In time, the demands evolved. A group of five Montgomery women backed by the NAACP sued the city in District Court in a case known as Browder v. Gayle. On June 5, 1956, a Montgomery federal court ruled that laws requiring segregated bus seating violated the US Constituti­on’s 14th Amendment. One of the four plaintiffs in the case was Claudette Colvin, who testified in court. Following the Montgomery court’s ruling, the city appealed to the US Supreme Court, which upheld the previous ruling: segregatio­n on the buses was unconstitu­tional and must end.

Montgomery’s buses were integrated on December 21, 1956, the date that marked the official end to the bus boycott. The end of the 381-day movement didn’t mean the fight for civil rights had ended, though. In fact, tensions rose dramatical­ly because of the bus integratio­n in Montgomery. Those who felt threatened by the new provisions put up significan­t resistance and even resorted to violence.

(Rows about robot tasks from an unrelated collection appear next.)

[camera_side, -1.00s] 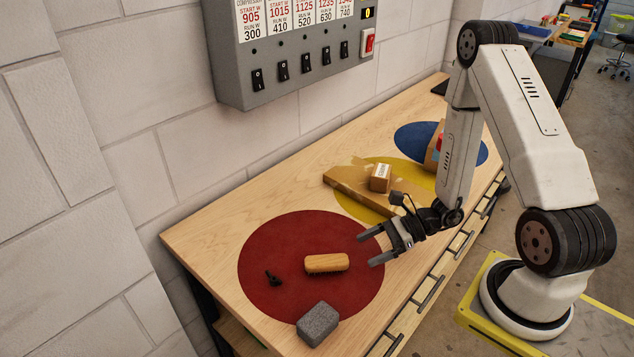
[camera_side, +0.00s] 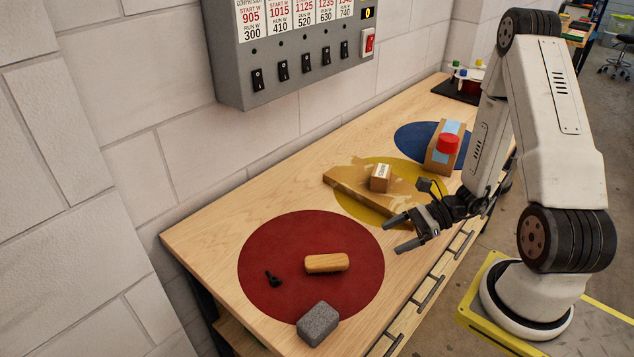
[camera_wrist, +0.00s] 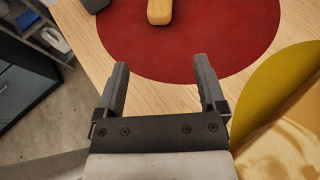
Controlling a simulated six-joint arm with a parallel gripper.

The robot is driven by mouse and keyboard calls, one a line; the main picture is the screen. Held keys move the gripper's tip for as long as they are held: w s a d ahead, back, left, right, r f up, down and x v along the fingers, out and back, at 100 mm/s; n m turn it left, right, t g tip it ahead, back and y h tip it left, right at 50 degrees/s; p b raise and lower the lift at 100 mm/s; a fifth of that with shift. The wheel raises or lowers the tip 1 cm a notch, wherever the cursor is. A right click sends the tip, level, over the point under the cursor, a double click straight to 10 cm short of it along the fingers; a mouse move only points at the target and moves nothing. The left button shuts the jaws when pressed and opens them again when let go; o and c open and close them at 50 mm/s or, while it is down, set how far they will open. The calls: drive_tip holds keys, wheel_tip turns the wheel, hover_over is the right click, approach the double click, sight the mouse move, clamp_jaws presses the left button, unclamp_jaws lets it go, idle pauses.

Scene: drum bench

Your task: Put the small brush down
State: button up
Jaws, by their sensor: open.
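The small brush (camera_side: 326,263) has a light wooden body and lies on the red round mat (camera_side: 290,300) in the side view. Its near end also shows at the top of the wrist view (camera_wrist: 159,11). My gripper (camera_side: 401,234) is open and empty, to the right of the brush and apart from it, over the bare wood near the bench's front edge. In the wrist view its two fingers (camera_wrist: 162,88) stand wide apart with nothing between them.
A small box (camera_side: 380,178) sits on a flat cardboard piece (camera_side: 349,182) over the yellow mat (camera_side: 372,215). A taped box with a red top (camera_side: 447,146) stands by the blue mat (camera_side: 408,135).

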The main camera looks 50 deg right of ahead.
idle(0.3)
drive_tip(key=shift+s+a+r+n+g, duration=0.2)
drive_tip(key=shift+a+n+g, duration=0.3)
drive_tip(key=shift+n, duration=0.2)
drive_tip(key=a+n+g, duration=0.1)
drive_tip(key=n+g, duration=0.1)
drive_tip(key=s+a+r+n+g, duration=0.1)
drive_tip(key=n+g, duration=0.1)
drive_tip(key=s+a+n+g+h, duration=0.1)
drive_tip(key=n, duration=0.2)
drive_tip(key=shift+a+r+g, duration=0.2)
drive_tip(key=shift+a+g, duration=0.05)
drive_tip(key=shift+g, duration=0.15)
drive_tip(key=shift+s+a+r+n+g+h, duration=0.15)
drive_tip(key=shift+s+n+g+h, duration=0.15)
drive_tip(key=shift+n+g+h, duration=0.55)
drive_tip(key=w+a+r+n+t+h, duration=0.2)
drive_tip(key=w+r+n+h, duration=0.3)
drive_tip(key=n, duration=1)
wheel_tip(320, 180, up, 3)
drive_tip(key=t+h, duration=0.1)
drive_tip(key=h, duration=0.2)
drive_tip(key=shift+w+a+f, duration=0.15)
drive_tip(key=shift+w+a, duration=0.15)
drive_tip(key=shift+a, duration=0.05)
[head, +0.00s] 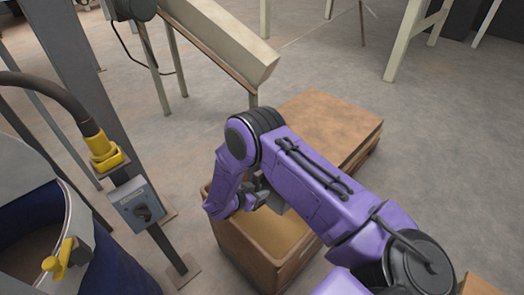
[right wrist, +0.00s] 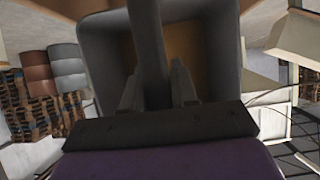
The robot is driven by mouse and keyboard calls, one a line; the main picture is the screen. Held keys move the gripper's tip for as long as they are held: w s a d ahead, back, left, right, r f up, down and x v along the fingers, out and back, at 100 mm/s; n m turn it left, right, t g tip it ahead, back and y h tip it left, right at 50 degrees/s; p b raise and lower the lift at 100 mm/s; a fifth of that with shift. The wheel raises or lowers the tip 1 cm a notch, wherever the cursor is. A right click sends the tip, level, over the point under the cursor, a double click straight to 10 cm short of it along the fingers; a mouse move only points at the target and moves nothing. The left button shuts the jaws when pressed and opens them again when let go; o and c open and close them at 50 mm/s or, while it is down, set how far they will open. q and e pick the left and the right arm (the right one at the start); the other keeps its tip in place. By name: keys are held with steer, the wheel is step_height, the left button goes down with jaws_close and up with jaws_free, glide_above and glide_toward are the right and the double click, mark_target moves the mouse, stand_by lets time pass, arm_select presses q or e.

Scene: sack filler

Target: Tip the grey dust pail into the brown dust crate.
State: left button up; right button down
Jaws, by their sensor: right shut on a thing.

There were incidents where black passengers were beaten and snipers fired into buses. Churches and homes were bombed. MLK’s house was targeted again, but the bomb was defused. The Montgomery police arrested the bombers, all members of the Klu Klux Klan, which largely ended the bus-related violence.

MLK and other activists continued their work to create a more equal society in which black individual­s had the same rights and opportunit­ies as whites. He became an internatio­nal figure, an intelligen­t, well-spoken man fighting for freedom in a peaceful, non-violent manner. Rosa Parks’ refusal to give up her seat on December 1, 1955, was the beginning of the larger Civil Rights Movement that came after the bus boycott. Her action was quiet and peaceful, ushering in a campaign for an end to segregatio­n and racism that held the same principles.

In 1999, Parks was awarded the US Congress’ highest honor, the Congressio­nal Gold Medal.

She passed away in October 2005 at the age of 92.